Written task:
The line containing "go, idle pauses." marks the start; return it and every line after it in the listing below, exactly, through the last.
═════ Dataset extract ═════
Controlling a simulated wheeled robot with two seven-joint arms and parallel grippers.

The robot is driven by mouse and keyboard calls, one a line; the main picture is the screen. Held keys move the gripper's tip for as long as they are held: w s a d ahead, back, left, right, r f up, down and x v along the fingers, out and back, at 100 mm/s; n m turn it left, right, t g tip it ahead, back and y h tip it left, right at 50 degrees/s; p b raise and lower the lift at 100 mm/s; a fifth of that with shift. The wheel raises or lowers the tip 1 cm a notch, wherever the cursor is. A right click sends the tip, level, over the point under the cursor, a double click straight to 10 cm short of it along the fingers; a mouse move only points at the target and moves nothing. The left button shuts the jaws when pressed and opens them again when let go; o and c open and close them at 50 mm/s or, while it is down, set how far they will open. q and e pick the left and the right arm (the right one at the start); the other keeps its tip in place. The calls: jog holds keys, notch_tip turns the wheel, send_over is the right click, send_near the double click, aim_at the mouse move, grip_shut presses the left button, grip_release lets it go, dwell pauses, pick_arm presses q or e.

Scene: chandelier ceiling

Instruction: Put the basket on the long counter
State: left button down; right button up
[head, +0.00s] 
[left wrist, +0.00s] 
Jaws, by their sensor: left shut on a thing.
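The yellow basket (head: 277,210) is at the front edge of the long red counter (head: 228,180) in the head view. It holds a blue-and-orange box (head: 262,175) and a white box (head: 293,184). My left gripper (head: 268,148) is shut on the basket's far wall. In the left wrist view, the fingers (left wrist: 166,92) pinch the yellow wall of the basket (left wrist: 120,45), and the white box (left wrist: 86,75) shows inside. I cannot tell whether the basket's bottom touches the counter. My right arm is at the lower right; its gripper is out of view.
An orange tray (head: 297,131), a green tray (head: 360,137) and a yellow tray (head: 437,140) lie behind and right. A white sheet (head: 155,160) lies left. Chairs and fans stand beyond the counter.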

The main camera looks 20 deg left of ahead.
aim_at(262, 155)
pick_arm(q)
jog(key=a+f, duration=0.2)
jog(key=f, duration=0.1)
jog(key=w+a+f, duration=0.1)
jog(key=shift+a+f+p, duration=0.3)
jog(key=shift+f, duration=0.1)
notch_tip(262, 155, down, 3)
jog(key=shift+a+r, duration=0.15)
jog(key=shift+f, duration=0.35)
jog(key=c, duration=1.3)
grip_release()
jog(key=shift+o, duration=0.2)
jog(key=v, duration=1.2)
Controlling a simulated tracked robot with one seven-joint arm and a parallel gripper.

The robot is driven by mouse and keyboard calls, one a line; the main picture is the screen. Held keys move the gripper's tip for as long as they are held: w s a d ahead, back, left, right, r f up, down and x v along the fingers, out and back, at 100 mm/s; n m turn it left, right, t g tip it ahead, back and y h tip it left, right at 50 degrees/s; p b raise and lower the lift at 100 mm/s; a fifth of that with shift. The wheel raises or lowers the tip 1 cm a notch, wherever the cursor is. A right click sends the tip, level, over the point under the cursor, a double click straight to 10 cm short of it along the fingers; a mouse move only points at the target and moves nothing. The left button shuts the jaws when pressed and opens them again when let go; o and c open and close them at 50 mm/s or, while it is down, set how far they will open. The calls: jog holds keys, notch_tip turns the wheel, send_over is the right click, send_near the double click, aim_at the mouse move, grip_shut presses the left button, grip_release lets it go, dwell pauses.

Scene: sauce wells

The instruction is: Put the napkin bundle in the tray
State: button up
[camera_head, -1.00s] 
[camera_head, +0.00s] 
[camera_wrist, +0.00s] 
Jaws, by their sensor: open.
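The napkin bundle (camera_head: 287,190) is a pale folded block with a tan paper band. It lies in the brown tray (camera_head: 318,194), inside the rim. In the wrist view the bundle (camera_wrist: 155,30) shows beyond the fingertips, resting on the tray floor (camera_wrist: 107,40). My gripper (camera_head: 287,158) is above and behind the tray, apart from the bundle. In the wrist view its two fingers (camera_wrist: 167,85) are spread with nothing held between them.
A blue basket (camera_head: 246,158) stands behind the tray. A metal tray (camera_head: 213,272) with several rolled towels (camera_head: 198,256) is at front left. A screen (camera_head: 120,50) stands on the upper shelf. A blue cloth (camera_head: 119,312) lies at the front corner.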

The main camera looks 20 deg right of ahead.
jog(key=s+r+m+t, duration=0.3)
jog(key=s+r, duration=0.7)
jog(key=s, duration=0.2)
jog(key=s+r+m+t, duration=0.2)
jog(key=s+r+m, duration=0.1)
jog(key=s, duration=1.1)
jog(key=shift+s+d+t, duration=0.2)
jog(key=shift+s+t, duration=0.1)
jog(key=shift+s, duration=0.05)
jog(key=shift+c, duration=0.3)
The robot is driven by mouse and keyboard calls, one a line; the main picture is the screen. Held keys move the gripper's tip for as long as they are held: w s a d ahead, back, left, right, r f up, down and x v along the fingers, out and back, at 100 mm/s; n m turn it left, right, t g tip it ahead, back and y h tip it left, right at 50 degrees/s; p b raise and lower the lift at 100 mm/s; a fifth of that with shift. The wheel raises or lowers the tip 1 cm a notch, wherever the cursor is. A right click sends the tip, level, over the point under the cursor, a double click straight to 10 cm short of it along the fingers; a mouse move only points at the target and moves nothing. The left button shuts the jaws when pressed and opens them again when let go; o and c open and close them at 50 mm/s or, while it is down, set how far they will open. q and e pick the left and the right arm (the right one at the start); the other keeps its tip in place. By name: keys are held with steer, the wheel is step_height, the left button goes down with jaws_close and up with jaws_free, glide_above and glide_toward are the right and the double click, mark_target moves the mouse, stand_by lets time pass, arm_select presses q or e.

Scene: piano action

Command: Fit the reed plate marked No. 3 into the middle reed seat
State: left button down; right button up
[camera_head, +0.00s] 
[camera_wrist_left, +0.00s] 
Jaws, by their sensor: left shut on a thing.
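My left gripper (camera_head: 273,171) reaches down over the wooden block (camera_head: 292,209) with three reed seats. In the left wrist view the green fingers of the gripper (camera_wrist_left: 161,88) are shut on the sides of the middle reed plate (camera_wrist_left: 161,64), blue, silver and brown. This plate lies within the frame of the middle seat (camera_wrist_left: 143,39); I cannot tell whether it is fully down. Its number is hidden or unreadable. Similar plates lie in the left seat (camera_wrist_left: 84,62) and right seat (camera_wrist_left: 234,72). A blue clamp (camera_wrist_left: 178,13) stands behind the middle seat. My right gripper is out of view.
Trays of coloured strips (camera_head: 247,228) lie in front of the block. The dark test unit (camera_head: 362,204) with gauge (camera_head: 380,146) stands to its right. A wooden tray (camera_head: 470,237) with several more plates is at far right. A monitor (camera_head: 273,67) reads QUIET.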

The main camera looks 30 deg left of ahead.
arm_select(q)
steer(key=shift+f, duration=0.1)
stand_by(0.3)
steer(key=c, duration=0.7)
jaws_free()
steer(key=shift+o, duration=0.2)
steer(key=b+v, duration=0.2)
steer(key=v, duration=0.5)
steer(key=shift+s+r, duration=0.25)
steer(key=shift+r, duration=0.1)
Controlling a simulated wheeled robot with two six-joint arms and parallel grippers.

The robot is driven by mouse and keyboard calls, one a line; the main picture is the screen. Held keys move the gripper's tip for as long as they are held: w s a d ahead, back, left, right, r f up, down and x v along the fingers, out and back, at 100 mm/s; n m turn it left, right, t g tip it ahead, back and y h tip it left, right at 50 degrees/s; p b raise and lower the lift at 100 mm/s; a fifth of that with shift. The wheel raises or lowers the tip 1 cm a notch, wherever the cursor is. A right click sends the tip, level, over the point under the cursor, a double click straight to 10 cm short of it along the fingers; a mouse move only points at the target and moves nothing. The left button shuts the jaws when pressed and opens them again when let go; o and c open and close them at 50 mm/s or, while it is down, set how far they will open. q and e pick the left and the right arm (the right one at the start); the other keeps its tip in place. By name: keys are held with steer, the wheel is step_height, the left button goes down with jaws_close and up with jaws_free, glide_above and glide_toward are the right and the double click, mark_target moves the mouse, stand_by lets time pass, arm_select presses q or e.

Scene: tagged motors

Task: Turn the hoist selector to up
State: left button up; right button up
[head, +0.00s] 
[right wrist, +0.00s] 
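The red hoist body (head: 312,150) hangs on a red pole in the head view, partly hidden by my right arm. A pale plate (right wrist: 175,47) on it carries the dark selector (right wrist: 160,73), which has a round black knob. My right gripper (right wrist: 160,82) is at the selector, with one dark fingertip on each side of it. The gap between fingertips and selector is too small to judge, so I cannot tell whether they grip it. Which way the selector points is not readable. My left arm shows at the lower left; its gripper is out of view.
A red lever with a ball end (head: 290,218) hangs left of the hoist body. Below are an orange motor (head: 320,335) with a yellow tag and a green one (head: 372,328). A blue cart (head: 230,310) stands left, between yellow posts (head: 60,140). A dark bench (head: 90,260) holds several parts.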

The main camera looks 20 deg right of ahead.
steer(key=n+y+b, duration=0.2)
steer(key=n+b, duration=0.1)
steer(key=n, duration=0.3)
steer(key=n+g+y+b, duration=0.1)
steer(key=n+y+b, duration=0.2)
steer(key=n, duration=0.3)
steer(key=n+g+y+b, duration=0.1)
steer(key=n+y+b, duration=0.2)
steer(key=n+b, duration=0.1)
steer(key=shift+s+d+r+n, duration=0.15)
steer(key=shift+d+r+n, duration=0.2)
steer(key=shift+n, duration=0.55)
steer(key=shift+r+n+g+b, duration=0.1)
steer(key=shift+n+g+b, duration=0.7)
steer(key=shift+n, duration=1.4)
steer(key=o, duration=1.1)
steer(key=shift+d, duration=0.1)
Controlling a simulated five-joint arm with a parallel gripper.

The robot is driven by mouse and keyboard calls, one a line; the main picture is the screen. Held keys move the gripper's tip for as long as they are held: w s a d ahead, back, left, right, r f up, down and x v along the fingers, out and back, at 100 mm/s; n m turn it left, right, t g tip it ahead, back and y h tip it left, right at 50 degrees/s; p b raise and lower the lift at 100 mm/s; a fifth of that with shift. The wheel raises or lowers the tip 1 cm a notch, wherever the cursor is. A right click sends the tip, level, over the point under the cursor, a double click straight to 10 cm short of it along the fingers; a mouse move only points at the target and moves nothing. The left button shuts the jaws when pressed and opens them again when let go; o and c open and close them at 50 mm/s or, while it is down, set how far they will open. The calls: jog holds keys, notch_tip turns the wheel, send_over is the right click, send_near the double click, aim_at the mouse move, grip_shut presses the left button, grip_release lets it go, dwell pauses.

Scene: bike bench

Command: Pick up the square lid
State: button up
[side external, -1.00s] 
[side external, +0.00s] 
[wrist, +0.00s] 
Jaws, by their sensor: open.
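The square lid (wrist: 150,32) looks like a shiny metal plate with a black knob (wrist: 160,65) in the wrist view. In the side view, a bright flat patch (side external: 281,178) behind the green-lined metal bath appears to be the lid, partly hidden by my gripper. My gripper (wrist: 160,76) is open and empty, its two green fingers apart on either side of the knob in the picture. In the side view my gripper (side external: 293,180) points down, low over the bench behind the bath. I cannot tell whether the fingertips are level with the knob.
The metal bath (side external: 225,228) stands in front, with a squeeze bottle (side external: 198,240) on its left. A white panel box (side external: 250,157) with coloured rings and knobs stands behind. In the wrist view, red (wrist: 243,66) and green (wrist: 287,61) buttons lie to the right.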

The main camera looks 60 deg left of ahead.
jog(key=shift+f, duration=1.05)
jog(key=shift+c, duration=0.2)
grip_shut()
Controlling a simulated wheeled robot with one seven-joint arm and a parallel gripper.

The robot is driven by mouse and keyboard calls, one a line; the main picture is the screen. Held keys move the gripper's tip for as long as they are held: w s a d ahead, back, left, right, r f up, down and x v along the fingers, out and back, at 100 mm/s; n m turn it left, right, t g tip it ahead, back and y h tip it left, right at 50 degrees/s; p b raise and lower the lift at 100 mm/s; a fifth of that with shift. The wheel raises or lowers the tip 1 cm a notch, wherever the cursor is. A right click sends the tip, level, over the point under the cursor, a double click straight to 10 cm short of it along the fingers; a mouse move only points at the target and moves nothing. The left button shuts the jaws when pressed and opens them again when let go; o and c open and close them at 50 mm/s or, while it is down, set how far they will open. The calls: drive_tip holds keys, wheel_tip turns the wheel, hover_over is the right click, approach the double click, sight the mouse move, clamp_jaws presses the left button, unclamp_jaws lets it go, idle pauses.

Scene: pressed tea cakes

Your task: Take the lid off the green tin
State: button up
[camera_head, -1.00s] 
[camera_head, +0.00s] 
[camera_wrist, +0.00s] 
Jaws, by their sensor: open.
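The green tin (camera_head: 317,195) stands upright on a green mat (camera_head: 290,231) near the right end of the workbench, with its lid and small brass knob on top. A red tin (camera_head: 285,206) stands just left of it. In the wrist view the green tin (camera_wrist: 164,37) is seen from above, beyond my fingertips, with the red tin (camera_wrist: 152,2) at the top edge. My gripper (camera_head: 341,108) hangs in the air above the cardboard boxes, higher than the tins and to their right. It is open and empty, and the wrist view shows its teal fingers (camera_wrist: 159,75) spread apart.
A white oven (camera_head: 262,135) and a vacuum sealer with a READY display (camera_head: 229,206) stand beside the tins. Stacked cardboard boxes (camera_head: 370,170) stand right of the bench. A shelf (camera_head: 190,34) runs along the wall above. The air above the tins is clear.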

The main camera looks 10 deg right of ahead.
═════
Problem solution:
The robot is driven by mouse and keyboard calls, one a line; the main picture is the screen. Held keys move the gripper's tip for as long as they are held: w s a d ahead, back, left, right, r f up, down and x v along the fingers, out and back, at 100 mm/s; n m turn it left, right, t g tip it ahead, back and y h tip it left, right at 50 degrees/s; p b raise and lower the lift at 100 mm/s; a fifth of that with shift. The wheel raises or lowers the tip 1 cm a notch, wherever the cursor is. A right click sends the tip, level, over the point under the cursor, a double click straight to 10 cm short of it along the fingers; a mouse move only points at the target and moves nothing. The left button shuts the jaws when pressed and opens them again when let go; o and c open and close them at 50 mm/s or, while it is down, set how far they will open. The calls: drive_tip holds keys, wheel_tip turns the wheel, hover_over is the right click, approach the double click, sight the mouse move, clamp_jaws presses the left button, unclamp_jaws lets it go, idle pauses.

Scene: pressed tea cakes

Your task: Take the lid off the green tin
State: button up
[camera_head, -1.00s] 
[camera_head, +0.00s] 
[camera_wrist, +0.00s] 
Jaws, by their sensor: open.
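The green tin (camera_head: 317,195) stands upright on a green mat (camera_head: 290,231) near the right end of the workbench, with its lid and small brass knob on top. A red tin (camera_head: 285,206) stands just left of it. In the wrist view the green tin (camera_wrist: 164,37) is seen from above, beyond my fingertips, with the red tin (camera_wrist: 152,2) at the top edge. My gripper (camera_head: 341,108) hangs in the air above the cardboard boxes, higher than the tins and to their right. It is open and empty, and the wrist view shows its teal fingers (camera_wrist: 159,75) spread apart.
A white oven (camera_head: 262,135) and a vacuum sealer with a READY display (camera_head: 229,206) stand beside the tins. Stacked cardboard boxes (camera_head: 370,170) stand right of the bench. A shelf (camera_head: 190,34) runs along the wall above. The air above the tins is clear.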

The main camera looks 10 deg right of ahead.

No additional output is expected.